DATA LINES start

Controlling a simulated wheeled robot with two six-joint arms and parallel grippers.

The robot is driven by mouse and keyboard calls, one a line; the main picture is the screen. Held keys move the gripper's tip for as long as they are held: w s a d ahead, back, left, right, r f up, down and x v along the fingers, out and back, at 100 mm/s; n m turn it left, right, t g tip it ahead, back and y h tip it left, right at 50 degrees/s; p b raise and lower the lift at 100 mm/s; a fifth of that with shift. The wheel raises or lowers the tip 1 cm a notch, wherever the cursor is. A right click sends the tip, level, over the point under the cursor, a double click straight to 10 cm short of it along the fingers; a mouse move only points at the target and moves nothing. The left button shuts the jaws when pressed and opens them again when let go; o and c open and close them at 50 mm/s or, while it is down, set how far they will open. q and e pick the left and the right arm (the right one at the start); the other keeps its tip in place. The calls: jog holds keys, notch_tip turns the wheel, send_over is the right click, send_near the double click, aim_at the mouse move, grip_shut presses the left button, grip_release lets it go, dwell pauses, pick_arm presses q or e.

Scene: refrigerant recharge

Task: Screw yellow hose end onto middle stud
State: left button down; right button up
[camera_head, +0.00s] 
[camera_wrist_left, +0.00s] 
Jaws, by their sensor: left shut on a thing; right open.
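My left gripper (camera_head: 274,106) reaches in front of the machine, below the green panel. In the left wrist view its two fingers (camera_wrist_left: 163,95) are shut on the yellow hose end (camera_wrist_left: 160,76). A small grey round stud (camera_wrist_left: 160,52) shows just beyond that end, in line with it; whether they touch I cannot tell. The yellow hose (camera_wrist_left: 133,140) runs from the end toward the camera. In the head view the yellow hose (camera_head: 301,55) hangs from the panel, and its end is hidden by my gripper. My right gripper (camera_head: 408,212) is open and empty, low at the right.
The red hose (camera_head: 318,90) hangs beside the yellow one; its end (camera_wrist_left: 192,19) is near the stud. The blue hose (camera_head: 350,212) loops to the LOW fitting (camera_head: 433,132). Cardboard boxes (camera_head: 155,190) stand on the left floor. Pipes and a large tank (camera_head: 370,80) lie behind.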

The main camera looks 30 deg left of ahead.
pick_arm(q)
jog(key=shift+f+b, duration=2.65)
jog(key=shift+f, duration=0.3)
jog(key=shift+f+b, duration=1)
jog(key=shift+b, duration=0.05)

DATA LINES end

**EXERCISE DIRECTIONS**:
Repeat the material in full, exactly as it stands.

**ANSWER BELOW**:
Controlling a simulated wheeled robot with two six-joint arms and parallel grippers.

The robot is driven by mouse and keyboard calls, one a line; the main picture is the screen. Held keys move the gripper's tip for as long as they are held: w s a d ahead, back, left, right, r f up, down and x v along the fingers, out and back, at 100 mm/s; n m turn it left, right, t g tip it ahead, back and y h tip it left, right at 50 degrees/s; p b raise and lower the lift at 100 mm/s; a fifth of that with shift. The wheel raises or lowers the tip 1 cm a notch, wherever the cursor is. A right click sends the tip, level, over the point under the cursor, a double click straight to 10 cm short of it along the fingers; a mouse move only points at the target and moves nothing. The left button shuts the jaws when pressed and opens them again when let go; o and c open and close them at 50 mm/s or, while it is down, set how far they will open. q and e pick the left and the right arm (the right one at the start); the other keeps its tip in place. The calls: jog holds keys, notch_tip turns the wheel, send_over is the right click, send_near the double click, aim_at the mouse move, grip_shut presses the left button, grip_release lets it go, dwell pauses, pick_arm presses q or e.

Scene: refrigerant recharge

Task: Screw yellow hose end onto middle stud
State: left button down; right button up
[camera_head, +0.00s] 
[camera_wrist_left, +0.00s] 
Jaws, by their sensor: left shut on a thing; right open.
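My left gripper (camera_head: 274,106) reaches in front of the machine, below the green panel. In the left wrist view its two fingers (camera_wrist_left: 163,95) are shut on the yellow hose end (camera_wrist_left: 160,76). A small grey round stud (camera_wrist_left: 160,52) shows just beyond that end, in line with it; whether they touch I cannot tell. The yellow hose (camera_wrist_left: 133,140) runs from the end toward the camera. In the head view the yellow hose (camera_head: 301,55) hangs from the panel, and its end is hidden by my gripper. My right gripper (camera_head: 408,212) is open and empty, low at the right.
The red hose (camera_head: 318,90) hangs beside the yellow one; its end (camera_wrist_left: 192,19) is near the stud. The blue hose (camera_head: 350,212) loops to the LOW fitting (camera_head: 433,132). Cardboard boxes (camera_head: 155,190) stand on the left floor. Pipes and a large tank (camera_head: 370,80) lie behind.

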The main camera looks 30 deg left of ahead.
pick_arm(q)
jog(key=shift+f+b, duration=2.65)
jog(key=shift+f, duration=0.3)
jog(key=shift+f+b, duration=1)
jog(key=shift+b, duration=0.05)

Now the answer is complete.